A very understanding dean of the dormitories at Penn said that, well, he had an unrented dorm room and my friend could occupy it for a year gratis. Meantime, he got a job at the same lab I was working on and needed to make an arrangement for the following year. He could now afford a cheap apartment, but needed a roommate to share the rent. I said sure and we found a pleasant efficiency a half mile off campus for $50.
I had to opposite experience. I was 21 and when I told my mother I was moving out, she went ballistic. The relatives will think we couldn’t get along. What will Cousin Ruthie think? I ignored this blather and moved out.
Interesting contrast.
The story upthread about the girl locked out by her mother reminded me of a story with a tragic ending. It must have happened a couple decades just a few blocks from where I live. The daughter of an immigrant family was given a 10 PM curfew when going out one evening. She got back at 11, but the door was locked. Apparently she begged but was refused. She was found raped and murdered in the morning.

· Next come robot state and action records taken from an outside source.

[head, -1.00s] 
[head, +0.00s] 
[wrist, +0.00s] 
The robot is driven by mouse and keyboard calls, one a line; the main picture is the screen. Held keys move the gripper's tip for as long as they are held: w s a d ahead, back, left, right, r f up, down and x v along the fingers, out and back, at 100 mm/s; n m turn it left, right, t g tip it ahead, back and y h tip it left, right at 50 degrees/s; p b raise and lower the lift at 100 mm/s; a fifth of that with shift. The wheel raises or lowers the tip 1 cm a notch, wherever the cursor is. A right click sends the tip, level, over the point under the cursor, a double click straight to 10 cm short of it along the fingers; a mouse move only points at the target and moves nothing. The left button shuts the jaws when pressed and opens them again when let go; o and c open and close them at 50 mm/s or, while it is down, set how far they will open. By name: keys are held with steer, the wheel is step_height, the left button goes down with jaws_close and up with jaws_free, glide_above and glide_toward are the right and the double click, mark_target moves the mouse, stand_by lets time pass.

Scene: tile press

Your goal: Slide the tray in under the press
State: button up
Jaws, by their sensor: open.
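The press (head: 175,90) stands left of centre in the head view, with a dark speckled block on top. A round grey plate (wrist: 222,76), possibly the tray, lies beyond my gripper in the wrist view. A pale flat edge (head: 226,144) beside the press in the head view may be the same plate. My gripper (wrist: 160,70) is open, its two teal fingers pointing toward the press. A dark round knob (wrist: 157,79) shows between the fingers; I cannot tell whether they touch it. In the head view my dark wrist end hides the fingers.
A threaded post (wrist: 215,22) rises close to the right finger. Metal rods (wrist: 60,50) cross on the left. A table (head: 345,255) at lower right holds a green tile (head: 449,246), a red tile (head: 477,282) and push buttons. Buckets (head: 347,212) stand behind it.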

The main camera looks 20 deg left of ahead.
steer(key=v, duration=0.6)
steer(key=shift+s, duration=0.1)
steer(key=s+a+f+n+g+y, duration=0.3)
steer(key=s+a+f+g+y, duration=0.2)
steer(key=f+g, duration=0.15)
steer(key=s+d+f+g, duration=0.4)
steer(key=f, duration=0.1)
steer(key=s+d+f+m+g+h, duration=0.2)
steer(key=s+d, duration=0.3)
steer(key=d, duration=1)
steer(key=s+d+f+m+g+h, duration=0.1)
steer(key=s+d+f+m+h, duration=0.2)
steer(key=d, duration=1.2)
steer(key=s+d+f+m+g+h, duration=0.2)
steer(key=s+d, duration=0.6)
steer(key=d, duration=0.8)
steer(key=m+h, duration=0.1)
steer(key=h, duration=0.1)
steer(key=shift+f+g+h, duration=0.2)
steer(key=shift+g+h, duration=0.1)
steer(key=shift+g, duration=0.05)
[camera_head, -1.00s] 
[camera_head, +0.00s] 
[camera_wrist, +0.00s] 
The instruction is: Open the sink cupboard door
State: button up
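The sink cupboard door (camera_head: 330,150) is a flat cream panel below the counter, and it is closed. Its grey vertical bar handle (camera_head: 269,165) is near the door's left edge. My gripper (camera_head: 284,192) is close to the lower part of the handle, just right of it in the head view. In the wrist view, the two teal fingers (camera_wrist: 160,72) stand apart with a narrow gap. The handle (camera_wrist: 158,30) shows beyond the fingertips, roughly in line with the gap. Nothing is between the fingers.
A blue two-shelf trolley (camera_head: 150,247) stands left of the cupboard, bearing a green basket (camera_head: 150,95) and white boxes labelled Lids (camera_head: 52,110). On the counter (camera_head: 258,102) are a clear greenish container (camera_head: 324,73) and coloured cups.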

My older brother and I both left home right after graduation, though I , like Eliahna
ended up going back a couple of times (on account of being a no-good drug addict). I don’t know that my parents would have “kicked me out”, but I couldn’t wait to leave and I’m sure the feeling was mutual. Not sure why anyone thinks of it as kicking a kid out, though. A kid should have had some kind of job as soon as he was legally able to and started thinking about the future as far as if he’s going to go to college, work full time, whatever. I mean, it’s not as if one isn’t aware their own graduation is the end of high school.